Friday, November 9, 2012

Sweet Potato Souffle

 
This is my very first blog post of Le Roux and I am super excited! I enjoy reading Kelly's Korner, so I couldn't think of a better way to kick things off than to participate in SUYL's Favorite Side Dish Recipe and since Thanksgiving is on the horizon, I thought I would share one you could use at your table this year.

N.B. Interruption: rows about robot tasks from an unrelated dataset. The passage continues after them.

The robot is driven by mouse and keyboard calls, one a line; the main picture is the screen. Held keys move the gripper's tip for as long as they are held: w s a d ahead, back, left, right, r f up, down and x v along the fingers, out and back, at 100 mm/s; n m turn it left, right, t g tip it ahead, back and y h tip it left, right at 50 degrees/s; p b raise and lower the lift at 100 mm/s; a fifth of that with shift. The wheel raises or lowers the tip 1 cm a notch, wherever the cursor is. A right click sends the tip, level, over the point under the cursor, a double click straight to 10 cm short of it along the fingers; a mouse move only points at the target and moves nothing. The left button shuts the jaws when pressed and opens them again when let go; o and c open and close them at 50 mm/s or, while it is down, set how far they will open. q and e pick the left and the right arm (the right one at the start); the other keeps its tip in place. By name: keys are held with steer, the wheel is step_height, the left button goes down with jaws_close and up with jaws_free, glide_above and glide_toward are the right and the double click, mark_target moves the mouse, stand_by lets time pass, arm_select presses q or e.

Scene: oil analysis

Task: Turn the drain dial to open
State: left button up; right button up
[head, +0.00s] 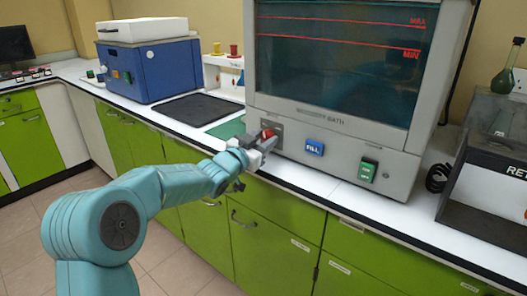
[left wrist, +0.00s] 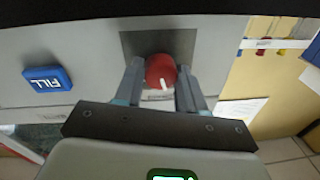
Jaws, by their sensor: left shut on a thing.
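The drain dial is a round red knob (left wrist: 160,72) with a white pointer mark, set on a dark grey plate (left wrist: 182,42) on the front of the bath machine (head: 232,134). In the head view the red knob (head: 267,133) shows just above my gripper. My left gripper (head: 268,143) reaches the panel at the knob. In the left wrist view its two fingers (left wrist: 160,80) stand on either side of the knob, shut on it. The white mark points down in that view, slightly to the right. The label under the knob is partly hidden. My right gripper is not in view.
A blue FILL button (head: 314,148) and a green switch (head: 367,170) sit on the same panel, right of the knob. A blue box-shaped device (head: 160,72) and a black mat (head: 193,109) are on the counter at left. A dark open case (head: 490,170) stands at right.

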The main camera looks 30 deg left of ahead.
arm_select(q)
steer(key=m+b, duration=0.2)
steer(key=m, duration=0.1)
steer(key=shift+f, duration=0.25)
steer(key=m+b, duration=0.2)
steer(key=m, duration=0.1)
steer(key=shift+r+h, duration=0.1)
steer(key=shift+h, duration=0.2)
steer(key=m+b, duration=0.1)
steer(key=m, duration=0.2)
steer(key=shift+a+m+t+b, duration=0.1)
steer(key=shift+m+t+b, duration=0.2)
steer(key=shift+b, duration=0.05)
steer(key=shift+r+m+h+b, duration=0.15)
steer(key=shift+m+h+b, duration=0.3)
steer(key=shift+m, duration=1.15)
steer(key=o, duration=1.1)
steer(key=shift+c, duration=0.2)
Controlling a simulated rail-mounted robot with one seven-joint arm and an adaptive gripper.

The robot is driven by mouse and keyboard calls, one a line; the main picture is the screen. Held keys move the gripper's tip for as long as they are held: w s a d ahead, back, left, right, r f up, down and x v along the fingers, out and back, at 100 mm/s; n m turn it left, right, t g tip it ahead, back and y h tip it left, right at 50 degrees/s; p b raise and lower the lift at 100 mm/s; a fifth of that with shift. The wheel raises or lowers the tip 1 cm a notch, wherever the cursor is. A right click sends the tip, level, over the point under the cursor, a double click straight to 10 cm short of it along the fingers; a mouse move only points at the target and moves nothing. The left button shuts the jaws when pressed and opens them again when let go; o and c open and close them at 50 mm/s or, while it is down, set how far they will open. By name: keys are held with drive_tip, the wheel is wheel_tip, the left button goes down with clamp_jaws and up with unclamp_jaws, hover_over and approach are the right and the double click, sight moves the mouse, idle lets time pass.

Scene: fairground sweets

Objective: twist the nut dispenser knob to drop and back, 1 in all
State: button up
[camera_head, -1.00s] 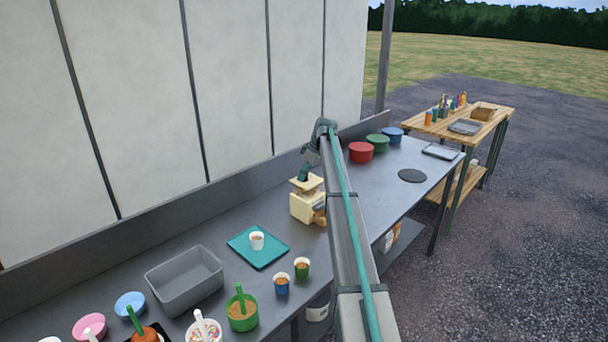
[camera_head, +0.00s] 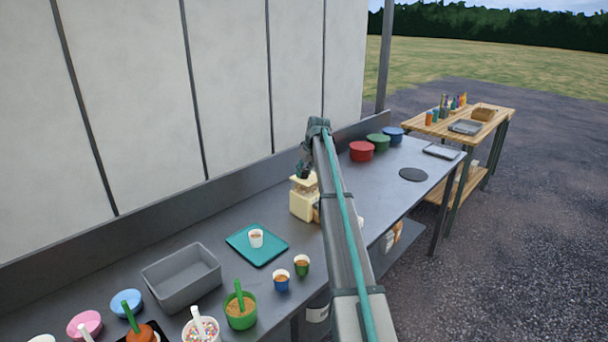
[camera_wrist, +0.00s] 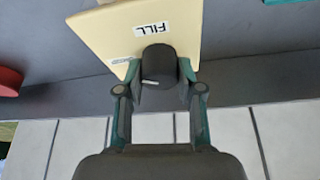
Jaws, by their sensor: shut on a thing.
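The nut dispenser (camera_head: 302,206) is a cream box standing on the grey counter, partly hidden behind my arm in the head view. In the wrist view its cream face (camera_wrist: 105,42) shows a "FILL" label (camera_wrist: 152,30) and a second label, partly hidden. The dark round knob (camera_wrist: 158,62) has a short white mark on it. My gripper (camera_wrist: 158,75) is shut on the knob, with one finger on each side. In the head view my gripper (camera_head: 303,172) is at the top of the dispenser, its fingers hard to make out.
A teal tray (camera_head: 272,256) with a white cup (camera_head: 256,238) is left of the dispenser. A grey bin (camera_head: 180,278), filled cups and topping tubs stand further front. Red (camera_head: 361,151), green and blue pots are behind to the right. Counter lies bare around the dark disc (camera_head: 413,175).

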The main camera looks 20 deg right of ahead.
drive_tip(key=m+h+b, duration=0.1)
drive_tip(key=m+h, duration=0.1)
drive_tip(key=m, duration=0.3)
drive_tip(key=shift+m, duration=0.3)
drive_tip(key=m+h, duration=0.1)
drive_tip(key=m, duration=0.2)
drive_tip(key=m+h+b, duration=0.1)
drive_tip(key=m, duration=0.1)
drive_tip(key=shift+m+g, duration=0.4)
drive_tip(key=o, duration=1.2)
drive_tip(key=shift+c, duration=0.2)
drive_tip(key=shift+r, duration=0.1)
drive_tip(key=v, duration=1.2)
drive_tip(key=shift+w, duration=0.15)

All of our extended family lives in both Texas and Oklahoma, so most every holiday we spend alone. Though a family of five is never alone, right? :) Most times, it's absolutely perfect, other times, it would be nice to have some extra people around. Looking back, I think my most special Thanksgiving memory is after the honey and I had been married about year and a half. It was freezing cold, literally- sleeting, icy roads, but we needed to get out of the city, somewhere quiet and still. The mountains seemed perfect, so off we went- tonsillitis and all. It was wonderful. We had a cute little cabin stayed one night. We cuddled, watched the Macy's Thanksgiving Day Parade, and ate the most expensive meal I think either of us had ever tasted.

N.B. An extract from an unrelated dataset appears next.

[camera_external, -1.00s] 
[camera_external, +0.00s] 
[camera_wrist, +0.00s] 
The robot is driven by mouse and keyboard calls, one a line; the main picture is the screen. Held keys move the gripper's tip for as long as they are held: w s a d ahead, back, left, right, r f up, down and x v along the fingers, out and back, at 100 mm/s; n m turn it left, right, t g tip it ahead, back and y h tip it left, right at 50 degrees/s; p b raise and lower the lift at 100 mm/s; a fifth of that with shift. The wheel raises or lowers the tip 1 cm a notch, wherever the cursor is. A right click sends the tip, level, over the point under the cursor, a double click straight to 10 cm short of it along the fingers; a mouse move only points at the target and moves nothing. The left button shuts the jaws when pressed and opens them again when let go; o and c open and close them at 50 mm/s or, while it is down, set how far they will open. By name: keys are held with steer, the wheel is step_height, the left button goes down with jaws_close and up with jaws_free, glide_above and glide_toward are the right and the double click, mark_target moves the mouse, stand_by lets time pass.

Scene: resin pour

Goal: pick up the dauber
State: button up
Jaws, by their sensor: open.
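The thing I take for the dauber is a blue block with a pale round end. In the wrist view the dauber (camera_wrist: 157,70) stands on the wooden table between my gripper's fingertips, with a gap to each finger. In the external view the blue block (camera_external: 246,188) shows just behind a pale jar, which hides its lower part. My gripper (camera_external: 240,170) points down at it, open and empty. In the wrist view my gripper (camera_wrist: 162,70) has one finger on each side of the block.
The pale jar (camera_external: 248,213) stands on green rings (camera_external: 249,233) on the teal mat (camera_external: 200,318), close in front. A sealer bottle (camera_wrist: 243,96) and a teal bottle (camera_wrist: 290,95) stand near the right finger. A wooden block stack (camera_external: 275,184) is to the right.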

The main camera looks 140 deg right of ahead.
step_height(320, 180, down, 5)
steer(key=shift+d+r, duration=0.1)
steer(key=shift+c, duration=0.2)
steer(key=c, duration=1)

Last year, we had the privilege of celebrating Thanksgiving with some friends of ours. They brought over the most yummy side dish ever! It was sweet and savory...absolutely the perfect addition to our holiday menu! It's called Sweet Potato Souffle and it's delectable!

photo via allrecipes.com
Recipe: 
Mix the following with a hand mixer...
2 cans of sweet potatoes (3 cups)
2 eggs
1/2 cup of soft butter
1/2 cup of milk
1/2 cup of sugar
1/2 teaspoon of salt
1 tablespoon of vanilla
Place in buttered shallow baking dish (we used an 8 x 8 dish)
Topping...
1 cup of brown sugar
1/3 cup of flour
1/3 cup of butter
1 cup of chopped pecans
Bake at 350 for 30 minutes. Enjoy!

Tuesday, November 6, 2012

Coming soon!

In my new blog, Le Roux, you will be read about our not so typical homeschool, my ever-changing home decor, our gluten-free way of life, and how I keep it Southern :) I am very excited! I look forward to sharing this journey with you!

This blog is currently under construction! Will be up and running soon!